En general, la mirada institucional en la COP30 fue más optimista. En septiembre, Simon Stiell, el secretario ejecutivo de la Convención Marco de las Naciones Unidas sobre el Cambio Climático, dijo que “si se implementa correctamente, la IA libera la capacidad humana, no la reemplaza. Lo más importante es su capacidad para generar resultados reales: gestionar microrredes, mapear el riesgo climático y guiar la planificación resiliente”. Siguiendo esa línea, el primer día se lanzó el Instituto Climático de la Inteligencia Artificial (AICI, por sus siglas en inglés), que busca promover el uso de la IA para encontrar e implementar soluciones a problemas climáticos, especialmente en el Sur Global. En la misión del instituto está también encontrar modelos más ligeros y que gasten menos energía, adaptables a contextos locales.

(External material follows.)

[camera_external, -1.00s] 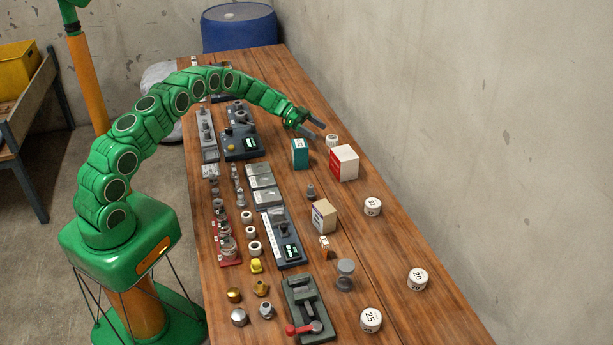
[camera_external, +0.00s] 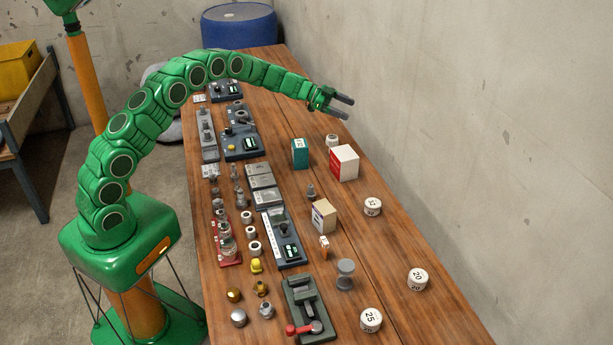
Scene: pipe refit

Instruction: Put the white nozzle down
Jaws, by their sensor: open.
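A small white round piece (camera_external: 332,140), which looks like the white nozzle, stands on the wooden table (camera_external: 385,245) near its right edge, behind the red-and-white box. It is too small to make out its shape fully. My gripper (camera_external: 350,106) is open and empty, raised above the table and apart from the white piece, with its fingers pointing right towards the wall.
A teal box (camera_external: 300,153) and a red-and-white box (camera_external: 344,162) stand close to the white piece. Several white numbered discs, such as one marked 20 (camera_external: 418,279), lie along the right side. Fittings and dark devices (camera_external: 241,143) fill the left side.

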Al Gore también presentó Climate TRACE, una coalición sin ánimo de lucro que está usando la IA para “desarrollando un inventario de exactamente dónde provienen las emisiones de gases de efecto invernadero para ayudar a los gobiernos, organizaciones y empresas a reducir o eliminar estas emisiones”. También se le otorgó el AI for Climate Action Award (IA para la Acción Climática) a un proyecto de Laos para lograr agricultura e irrigación basadas en IA, “para apoyar la resiliencia de los agricultores ante los desafíos climáticos”. Además, se habló de la IA como una herramienta que puede servir para predecir inundaciones, incendios, derrumbes y otros desastres climáticos, y se enfatizó en la necesidad de trasparencia y soberanía sobre los sistemas y las bases de datos.

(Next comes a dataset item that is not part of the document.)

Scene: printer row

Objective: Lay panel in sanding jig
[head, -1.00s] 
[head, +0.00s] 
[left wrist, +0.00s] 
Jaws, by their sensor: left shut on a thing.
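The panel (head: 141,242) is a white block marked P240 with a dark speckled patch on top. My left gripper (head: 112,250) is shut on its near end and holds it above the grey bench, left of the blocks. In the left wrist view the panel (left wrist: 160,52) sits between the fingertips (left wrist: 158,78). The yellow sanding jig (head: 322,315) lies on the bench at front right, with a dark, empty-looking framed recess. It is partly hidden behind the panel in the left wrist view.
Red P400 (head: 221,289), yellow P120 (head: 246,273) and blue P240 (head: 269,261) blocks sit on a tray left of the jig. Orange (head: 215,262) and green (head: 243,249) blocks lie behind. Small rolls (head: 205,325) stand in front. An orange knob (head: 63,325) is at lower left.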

A pesar de todo esto, la IA desregulada y en expansión es una de las más grandes amenazas para el medio ambiente. Por ejemplo, una de las medidas urgentes es que las compañías de tecnología estén obligadas a divulgar cuánta agua y energía consumen sus centros de datos y cuál es el impacto ambiental real. Como señaló Lua Cruz, coordinador de Telecomunicaciones y Derechos Digitales del Instituto de Defensa del Consumidor (IDEC) en Brasil, “estos almacenes gastan mucha energía y mucha agua, porque se tienen que enfrían; ocupan un territorio grande, porque necesitan estar en algún lugar y gastan muchos minerales, porque existen en todos los componentes electrónicos que forman parte de esta gran infraestructura”.
Según la Agencia Internacional de Energía, “los centros de datos representaron alrededor del 1,5 % del consumo de electricidad mundial en 2024”. El uso desregulado de la IA es un peligro para el medio ambiente tanto por la cantidad de recursos que requiere su infraestructura como por la producción masiva de noticias falsas. Para atender lo segundo, varios países firmaron la Declaration on Information Integrity on Climate Change, un compromiso que le exige a los países “promover la integridad de la información relacionada con el cambio climático de conformidad con el derecho internacional de los derechos humanos, incluidas las normas de libertad de expresión”.
Si algo dejó claro la COP30, es que sí hay medidas y proyectos para atajar el desastre que puede convertirse en el uso indiscriminado de la IA, e incluso formas de usarla para frenar el cambio climático, pero lo que no se sabe es si habrá voluntad política para frenar la acumulación de lucro de las empresas que promueven esta tecnología.